If you’re not first… you’re last.
You may recognize this quote from fictional racecar driver Ricky Bobby. But it could easily be straight from a business school lecture.
Many professors preach the importance of “being first” in business.
But I have to tell you… it’s mostly a lie.
Microsoft introduced the first tablet computer in 2000. Apple didn’t unveil the iPad until a decade later.
The iPad has sold 360 million units… while the few “Tablet PCs” Microsoft sold are buried in junkyards.
“Friendster” started the world’s first major social network. Facebook didn’t come along until years later.
Today, Facebook is the world’s 6th largest public company. Friendster shut its doors in 2018.
So much for being first. I could go on and on with examples, but here’s the thing…
More often than not, the “first mover’s advantage” turns out to be a curse.
The most successful companies… the likes of Amazon, Google, Apple that handed investors big gains… were not first movers.
Again and again, the second… third… and fourth movers are the ones that get rich.
Tesla Is a Cursed First Mover in Electric Cars…
As you probably know, Tesla pioneered electric cars.
In 2008, it released the Tesla Roadster, the world’s first highway-legal electric car. But the real breakthrough was the iconic Tesla S, its first all-electric sedan launched in 2012.
For the first time, an electric car was not just a toy… but a real vehicle folks could drive every day.
Tesla S has quickly become the standard of electric cars. Over 500,000 cars were sold.
Since the Tesla S release, Tesla stock shot up 670%…
Like all first movers, Tesla initially enjoyed little competition. Until not long ago, there was no electric car model that could compete with the Tesla S.
But everything has changed.
Car giants have woken up. They started releasing one electric car after another, quickly crowding Tesla out.
Most people don’t know this, but Tesla is no longer the leader in electric cars.
As I’ll explain, it’s becoming an electric car underdog that may soon be just another failed first-mover.
This may surprise you…
Let me show you the most important chart about the electric car industry…
It shows the number of electric cars sold in the US, Japan, China, and the rest of the world in recent years.
For a long time, America dominated in electric cars, thanks to Tesla.
But in 2016, China’s push towards green energy started a massive electric car boom.
Today China makes up more than half of the global electric market.
Last year, 1.1 million electric cars were sold in China, compared to just 358,000 in the US, according to The Conversation.
China’s capital city Beijing has more electric car charging stations than the entire US.
Tesla Is a Dog in China
China has been flooded with electric car makers. And Tesla is now battling with swarms of Chinese companies.
There were 486 electric car makers in China as of March this year. (Yes, 486. This is not a typo.)
Every other day, a new electric car company is founded in China, according to South China Morning Post.

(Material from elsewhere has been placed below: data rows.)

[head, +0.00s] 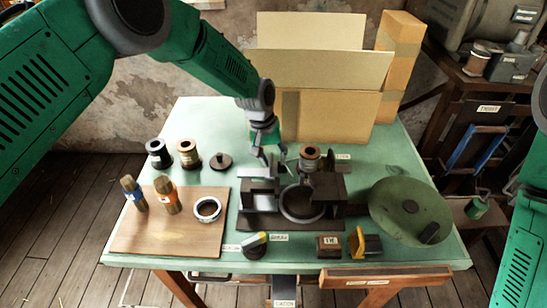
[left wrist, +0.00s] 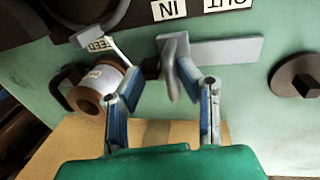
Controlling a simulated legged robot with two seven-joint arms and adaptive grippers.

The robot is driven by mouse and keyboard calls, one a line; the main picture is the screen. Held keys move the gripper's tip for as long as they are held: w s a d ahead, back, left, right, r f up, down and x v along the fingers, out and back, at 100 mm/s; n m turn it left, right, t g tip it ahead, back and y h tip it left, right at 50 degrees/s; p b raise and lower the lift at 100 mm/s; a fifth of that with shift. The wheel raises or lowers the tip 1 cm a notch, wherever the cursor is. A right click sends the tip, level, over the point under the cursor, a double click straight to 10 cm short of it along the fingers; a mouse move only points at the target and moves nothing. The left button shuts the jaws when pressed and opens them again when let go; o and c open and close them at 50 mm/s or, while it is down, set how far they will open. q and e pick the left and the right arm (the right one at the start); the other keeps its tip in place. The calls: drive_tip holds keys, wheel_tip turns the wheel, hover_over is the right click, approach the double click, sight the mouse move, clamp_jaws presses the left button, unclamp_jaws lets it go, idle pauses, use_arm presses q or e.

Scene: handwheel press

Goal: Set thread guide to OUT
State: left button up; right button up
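The thread guide (left wrist: 178,68) is a grey upright tab on a pale flat bar (left wrist: 225,51) in the left wrist view. The tab stands at the bar's end beside the IN label (left wrist: 169,8); the OUT label (left wrist: 228,3) is farther right, over the bar. My left gripper (head: 268,153) is behind the dark press (head: 325,187) in the head view. In the left wrist view the left gripper (left wrist: 160,82) has its fingers spread, with the tab between or just beyond the tips. I cannot tell whether a finger touches it. My right gripper is out of view.
A brown spool (left wrist: 98,85) and FEED label (left wrist: 101,44) sit left of the fingers. A dark knob (left wrist: 297,75) is at right. A cardboard box (head: 330,115) stands behind the press, the green handwheel (head: 395,207) right. A wooden board (head: 180,240) lies front left.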

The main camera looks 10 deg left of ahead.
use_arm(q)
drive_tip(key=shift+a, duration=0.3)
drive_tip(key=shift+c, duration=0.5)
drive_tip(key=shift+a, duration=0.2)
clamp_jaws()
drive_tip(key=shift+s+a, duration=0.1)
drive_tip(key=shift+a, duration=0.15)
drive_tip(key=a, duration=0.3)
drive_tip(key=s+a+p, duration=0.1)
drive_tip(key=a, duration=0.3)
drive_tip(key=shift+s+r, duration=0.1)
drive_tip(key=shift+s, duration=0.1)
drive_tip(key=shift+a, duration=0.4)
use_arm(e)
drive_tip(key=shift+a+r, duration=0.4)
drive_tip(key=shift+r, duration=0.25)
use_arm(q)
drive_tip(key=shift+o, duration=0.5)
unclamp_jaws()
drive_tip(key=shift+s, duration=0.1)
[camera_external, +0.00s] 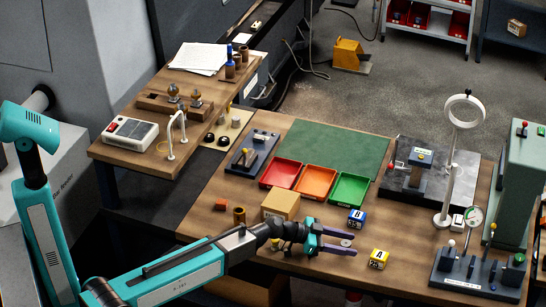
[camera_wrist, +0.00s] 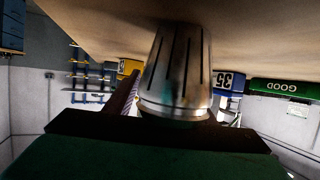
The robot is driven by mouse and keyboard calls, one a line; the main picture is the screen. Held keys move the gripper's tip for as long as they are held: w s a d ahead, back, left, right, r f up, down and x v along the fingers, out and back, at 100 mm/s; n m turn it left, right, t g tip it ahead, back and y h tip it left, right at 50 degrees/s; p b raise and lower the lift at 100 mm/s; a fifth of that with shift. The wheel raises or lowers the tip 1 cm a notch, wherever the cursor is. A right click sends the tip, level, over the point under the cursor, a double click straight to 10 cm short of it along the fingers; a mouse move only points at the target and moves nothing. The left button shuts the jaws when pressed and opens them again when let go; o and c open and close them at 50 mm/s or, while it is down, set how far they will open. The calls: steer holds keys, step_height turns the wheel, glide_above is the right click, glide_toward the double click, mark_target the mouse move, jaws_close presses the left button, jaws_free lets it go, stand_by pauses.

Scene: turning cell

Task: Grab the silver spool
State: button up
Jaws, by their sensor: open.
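A silver, slightly tapered piece with dark lengthwise slots (camera_wrist: 178,75) fills the middle of the wrist view, which shows the table upside down. It appears to be the silver spool. In the external view a small silver round top (camera_external: 346,242) shows between the two purple fingers of my gripper (camera_external: 350,243). My gripper is open, low over the table, with the fingers on either side of the piece.
A blue block (camera_external: 356,220) stands just behind the fingers and a yellow block (camera_external: 379,259) to their right. A cardboard box (camera_external: 281,203) is behind my wrist. Red (camera_external: 281,173), orange (camera_external: 316,181) and green (camera_external: 350,188) trays lie farther back. A gauge stand (camera_external: 478,270) is at right.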

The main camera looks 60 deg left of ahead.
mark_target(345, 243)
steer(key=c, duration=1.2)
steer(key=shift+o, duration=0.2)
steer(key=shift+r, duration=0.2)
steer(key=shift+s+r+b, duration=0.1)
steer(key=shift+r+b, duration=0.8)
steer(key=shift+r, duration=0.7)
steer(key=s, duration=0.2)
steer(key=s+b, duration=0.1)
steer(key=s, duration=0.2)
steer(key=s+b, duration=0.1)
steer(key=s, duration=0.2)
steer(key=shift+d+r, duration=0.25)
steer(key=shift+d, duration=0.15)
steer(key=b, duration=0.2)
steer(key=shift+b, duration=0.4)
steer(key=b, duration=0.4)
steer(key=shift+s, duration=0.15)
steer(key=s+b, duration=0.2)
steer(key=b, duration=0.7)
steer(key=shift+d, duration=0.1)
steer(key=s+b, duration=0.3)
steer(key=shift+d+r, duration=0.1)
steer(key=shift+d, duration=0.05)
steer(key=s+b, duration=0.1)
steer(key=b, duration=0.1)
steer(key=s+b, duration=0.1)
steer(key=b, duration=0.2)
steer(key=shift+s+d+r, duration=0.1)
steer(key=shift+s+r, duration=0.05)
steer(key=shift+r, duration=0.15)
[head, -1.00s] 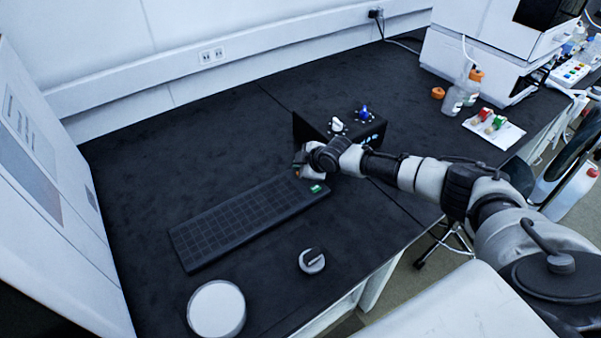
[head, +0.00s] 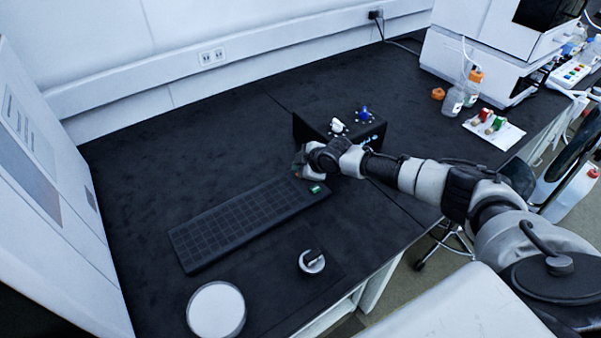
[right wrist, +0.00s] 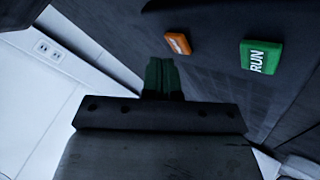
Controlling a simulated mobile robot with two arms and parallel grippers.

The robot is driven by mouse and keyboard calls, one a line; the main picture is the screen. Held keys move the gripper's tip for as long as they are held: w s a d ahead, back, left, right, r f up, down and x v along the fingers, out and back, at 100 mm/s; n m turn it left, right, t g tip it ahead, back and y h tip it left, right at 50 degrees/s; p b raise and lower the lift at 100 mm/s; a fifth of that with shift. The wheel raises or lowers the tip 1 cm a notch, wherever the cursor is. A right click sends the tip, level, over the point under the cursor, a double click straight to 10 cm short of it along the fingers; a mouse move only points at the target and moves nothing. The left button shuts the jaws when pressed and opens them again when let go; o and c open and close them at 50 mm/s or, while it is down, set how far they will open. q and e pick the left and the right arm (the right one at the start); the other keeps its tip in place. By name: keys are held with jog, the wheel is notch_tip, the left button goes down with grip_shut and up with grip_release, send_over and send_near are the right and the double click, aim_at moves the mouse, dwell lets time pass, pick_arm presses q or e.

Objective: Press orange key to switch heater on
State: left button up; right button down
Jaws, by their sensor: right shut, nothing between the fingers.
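The black keyboard-like panel (head: 235,222) lies on the dark bench, with a green key (head: 316,189) at its right end. In the right wrist view the orange key (right wrist: 178,43) sits just beyond my fingertips, to the left of the green key marked RUN (right wrist: 262,57). My right gripper (head: 300,160) is over the far right corner of the panel. Its fingers (right wrist: 162,66) are shut with nothing between them and point toward the orange key's left side. Whether they touch it I cannot tell. In the head view my gripper mostly hides the orange key. My left gripper is out of view.
A dark box with white and blue knobs (head: 338,125) stands behind my right arm. A round dial (head: 312,261) and a white disc (head: 216,310) are in front of the panel.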

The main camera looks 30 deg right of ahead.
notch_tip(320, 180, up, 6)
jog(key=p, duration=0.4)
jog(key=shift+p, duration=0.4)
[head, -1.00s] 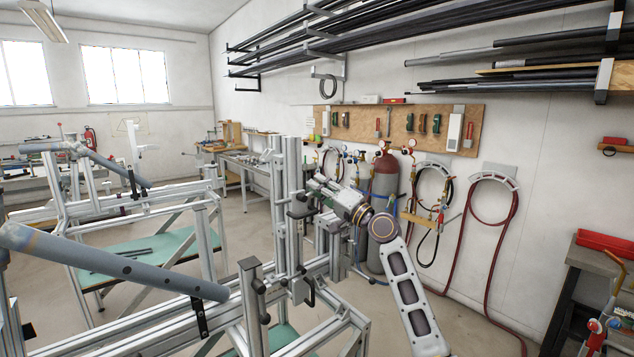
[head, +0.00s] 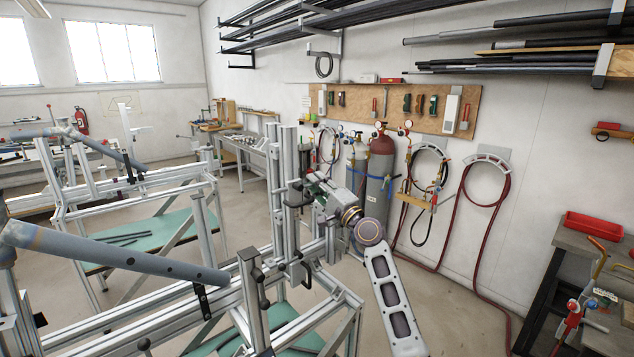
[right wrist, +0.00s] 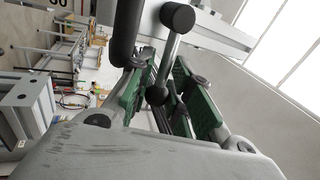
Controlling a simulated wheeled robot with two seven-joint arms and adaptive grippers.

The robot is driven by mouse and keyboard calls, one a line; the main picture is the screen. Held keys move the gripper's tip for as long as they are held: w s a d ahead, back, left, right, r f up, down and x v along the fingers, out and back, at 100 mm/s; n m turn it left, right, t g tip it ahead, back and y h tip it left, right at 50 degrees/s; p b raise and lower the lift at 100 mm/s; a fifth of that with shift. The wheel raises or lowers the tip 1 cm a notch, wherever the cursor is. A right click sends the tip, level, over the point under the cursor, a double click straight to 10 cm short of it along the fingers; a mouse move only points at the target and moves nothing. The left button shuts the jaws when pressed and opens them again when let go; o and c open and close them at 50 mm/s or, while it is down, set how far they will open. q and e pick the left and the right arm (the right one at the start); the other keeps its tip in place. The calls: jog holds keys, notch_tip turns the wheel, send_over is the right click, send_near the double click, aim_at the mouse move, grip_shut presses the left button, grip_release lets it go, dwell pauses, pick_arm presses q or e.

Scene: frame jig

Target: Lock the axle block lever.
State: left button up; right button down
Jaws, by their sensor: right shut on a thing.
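My right gripper (head: 312,190) is at the tall aluminium upright (head: 288,180) of the near frame jig, its arm coming up from the lower right. In the right wrist view its green-padded fingers (right wrist: 160,72) are shut around a metal lever (right wrist: 168,55) with a black ball knob (right wrist: 178,17). The knob sticks out past the fingers. A thick dark bar (right wrist: 127,35) stands close to the left finger. In the head view the lever and its block are small and partly hidden by the gripper, so the lever's exact angle is unclear. My left gripper is out of view.
A grey tube (head: 110,255) lies across the near jig at the left. A short post (head: 253,300) stands in front of the upright. A second jig (head: 130,190) stands behind. Gas cylinders (head: 380,175) and hoses line the wall; a bench (head: 600,265) is at the right.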

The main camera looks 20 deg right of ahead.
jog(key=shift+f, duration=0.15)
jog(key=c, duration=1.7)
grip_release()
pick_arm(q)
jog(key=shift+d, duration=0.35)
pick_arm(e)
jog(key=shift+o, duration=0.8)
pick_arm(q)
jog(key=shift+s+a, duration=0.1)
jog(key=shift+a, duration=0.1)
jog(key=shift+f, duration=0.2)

Unless you live in China, chances are you’ve never heard of the world’s biggest electric car maker, BYD
In the first half of 2019, BYD sold 145,653 electric cars in China. That’s as many as Tesla sold globally during the same period.
No surprise, local car makers capture 93% of the market in China, according to Fast Company. Meanwhile, Tesla has a puny 6% share.
See the big picture?
In the world’s largest and most lucrative electric car market, Tesla is a dog. And it’s quickly losing whatever is left.
Worse, China will slap a 25% tariff on Teslas later this year as part of the brimming trade war between China and the US.
Tesla Is a Dog in Europe, Too
Europe is the world’s second-largest electric car market.
Today, 1.3 million electric cars zip around European roads… compared to 1.1 million in America, according to HybridCars.
But Europe’s electric car boom has just started.
With new EU rules for automakers designed to reduce carbon emissions, Europe is making a full-on shift into electric cars.
In some parts of Europe, more than 50% of new cars sold are electric, according to NPR. But with the new rules in effect, electric cars will become a common sight on most European roads.
It’s estimated that the number of electric car models available in Europe will shoot up 75% by the end of 2020, according to The Driven.
Let me show you another important chart. (Viewer discretion advised for Tesla investors.) It shows the number of electric car models coming to the European market:
Just like China, Europe will soon be flooded with electric cars.
Today, only 4% of all EV models in Europe are made by Tesla. In the next five years, Tesla’s share will shrink to a tiny 1.2%.
Please, Don’t Buy the Dip in Tesla
Have you seen Tesla stock lately?
It has been beaten to death in the past year, crashing almost 30% since the end of last year. A couple of my readers asked me if it’s a good opportunity to buy it for cheap.
In all fairness, Elon Musk has pulled off what seemed to be impossible not so long ago. Tesla has paved the way for electric cars and will go down in history for that.
I respect his accomplishments… but Tesla is a terrible investment. The stock is fueled by hope, and hope is fading.
Giant car makers are coming for Tesla… and as you’ve seen, all signs show they have the upper hand.
My recommendation: Stay away from Tesla. There are better, safer, and higher-upside ways to earn money in the stock market.